Spherical Agglomeration of Binary Mixture in Liquid Suspension

Abstract

The kinetics of the spherical agglomeration of the binary mixture composed of sand (76, 89 or 106μ) and calcium carbonate (3.8μ) in liquid suspension was investigated. By introducing some fine particles to a coarse particles system the agglomerate was compacted more closely during agglomeration than coarse particles alone. The compacting process of the agglomerate during agglomeration was expressed by the modified Kawakita's equation (2), relating the porosity of the agglomerate to the total agitation energy put into the suspension. The agglomeration rate increased with increasing the concentration of fine particles in the mixture until reaching to a critical value at which the agglomeration rate was maximum. An introduction of over-dose of fine particles into the system reduced the agglomeration rate or brought about the rapid secondary agglomeration which followed the ordinary slower agglomeration after a long induction period.
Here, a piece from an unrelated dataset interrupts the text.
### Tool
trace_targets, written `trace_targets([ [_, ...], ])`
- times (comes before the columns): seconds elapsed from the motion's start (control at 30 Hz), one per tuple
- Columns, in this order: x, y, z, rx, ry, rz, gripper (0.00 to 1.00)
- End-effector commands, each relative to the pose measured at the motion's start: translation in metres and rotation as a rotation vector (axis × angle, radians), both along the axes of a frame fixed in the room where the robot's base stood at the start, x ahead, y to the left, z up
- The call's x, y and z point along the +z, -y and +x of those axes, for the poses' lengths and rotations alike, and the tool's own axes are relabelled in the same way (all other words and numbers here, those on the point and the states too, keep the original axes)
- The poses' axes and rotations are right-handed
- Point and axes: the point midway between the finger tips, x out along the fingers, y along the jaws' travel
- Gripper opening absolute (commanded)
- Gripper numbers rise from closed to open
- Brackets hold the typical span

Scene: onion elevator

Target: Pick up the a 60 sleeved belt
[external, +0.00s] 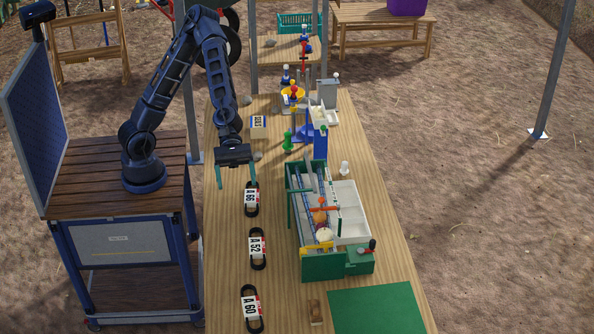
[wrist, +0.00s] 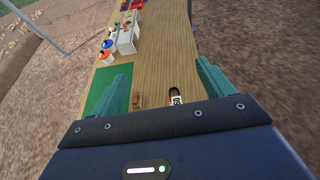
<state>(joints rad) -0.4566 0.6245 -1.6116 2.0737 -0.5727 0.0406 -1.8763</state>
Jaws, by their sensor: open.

The rate constant of agglomeration was maximum at the composition of the mixture corresponding to the closest binary packing in which fine particles just fill the interstices between coarse particles and to the case where fine particles just cover the surface of coarse particles. From the above results and the agreement of the agglomerate growth data with the coalescence model by Kapur, it was concluded that the ordinal slower agglomeration and the rapid secondary agglomeration may be controlled by preferential coalescence between fine and coarse particles and random coalescence, respectively.